We do not always declare our pride in our history, our traditions and we are, too often, the first to apologize for being too visible. It is as though we learned the rules of assimilation all too well.

The woman who won “Master Chef” that night stuck to the recipes of her culture just elevating them from rustic to gourmet. She never moved away from, in her words, “who she was.” In fact, every other contestant whose ethnicity would be considered minority represented and celebrated, for the most part, their culture in their cooking. The African American “chefs” sometimes offered “me on a plate,” but not very often and often with calamitous results.

The time has come for me to just celebrate me, to celebrate the pain and the traditions of my history, individual and collective. It us time to celebrate the “Overcomers” inherent in my history, in my culture, in my nature.

I will celebrate the pain for it has taught me how resilient African Americans truly are. Trace the timeline of our history and recognize that no matter what we endured (and we gave and endured a lot), we have survived. It may be true that much our pain today is because we have not come to grips with the pain of our past, but we must learn to celebrate the tenacity inherent in that pain.
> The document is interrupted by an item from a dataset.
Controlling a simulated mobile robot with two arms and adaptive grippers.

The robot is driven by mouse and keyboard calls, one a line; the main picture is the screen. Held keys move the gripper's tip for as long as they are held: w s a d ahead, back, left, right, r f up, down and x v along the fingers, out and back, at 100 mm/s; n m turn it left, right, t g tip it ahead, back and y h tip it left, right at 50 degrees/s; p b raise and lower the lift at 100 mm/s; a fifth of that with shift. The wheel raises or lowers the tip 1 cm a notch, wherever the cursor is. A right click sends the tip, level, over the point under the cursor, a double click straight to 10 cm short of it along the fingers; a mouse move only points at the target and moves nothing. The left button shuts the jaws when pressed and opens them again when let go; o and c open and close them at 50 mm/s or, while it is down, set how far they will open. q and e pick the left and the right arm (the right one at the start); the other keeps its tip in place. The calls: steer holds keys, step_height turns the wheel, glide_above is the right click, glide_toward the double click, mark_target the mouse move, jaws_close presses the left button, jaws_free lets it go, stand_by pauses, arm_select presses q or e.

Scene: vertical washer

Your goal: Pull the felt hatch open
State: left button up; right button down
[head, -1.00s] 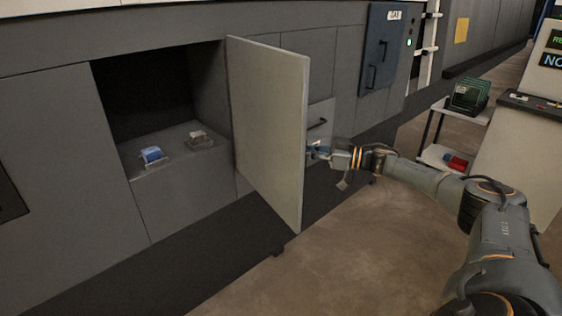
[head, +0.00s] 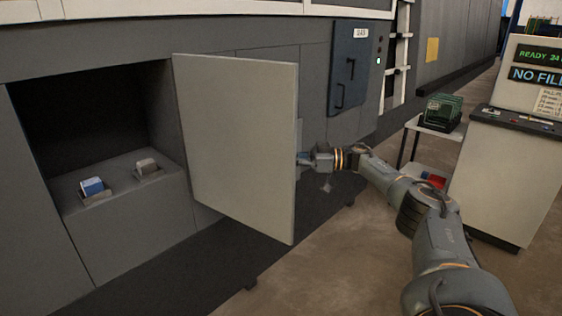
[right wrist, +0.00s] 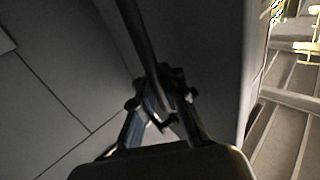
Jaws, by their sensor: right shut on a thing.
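The hatch door (head: 235,145), a flat pale grey panel, stands swung out beside a dark opening (head: 80,120) in the grey machine wall. Its inner face is towards the head camera. My right gripper (head: 304,159) is at the door's free edge, on its outer side, with the fingertips partly hidden by the door. In the right wrist view my right gripper (right wrist: 162,118) is shut on a dark bar handle (right wrist: 143,35), which runs close along a dark panel. My left gripper is not in view.
Inside the opening are a blue-and-white item (head: 93,187) and a grey one (head: 148,167) on a ledge. A blue-grey cabinet (head: 348,65) is on the wall to the right. A cart with green items (head: 441,110) and a pale console (head: 500,185) stand right. Brown floor is clear in front.

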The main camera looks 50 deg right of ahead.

I will celebrate!

I will celebrate the traditions passed down to me from ancestors who created their own from scraps, who learned to lead while shackled in servitude, who clothed themselves in their Sunday Best after celebrating Black on a Saturday night. I will celebrate!

I will not apologize for the natural locks or the darker melanin.
I will code switch without explanation.
I will not back away from the conversations that assume I have no voice or opinion about my place.
I will be visible in unexpected places.
I will sing my song of difference and dance my dance of uniqueness in homogenous venues.
I will celebrate ME with no apology!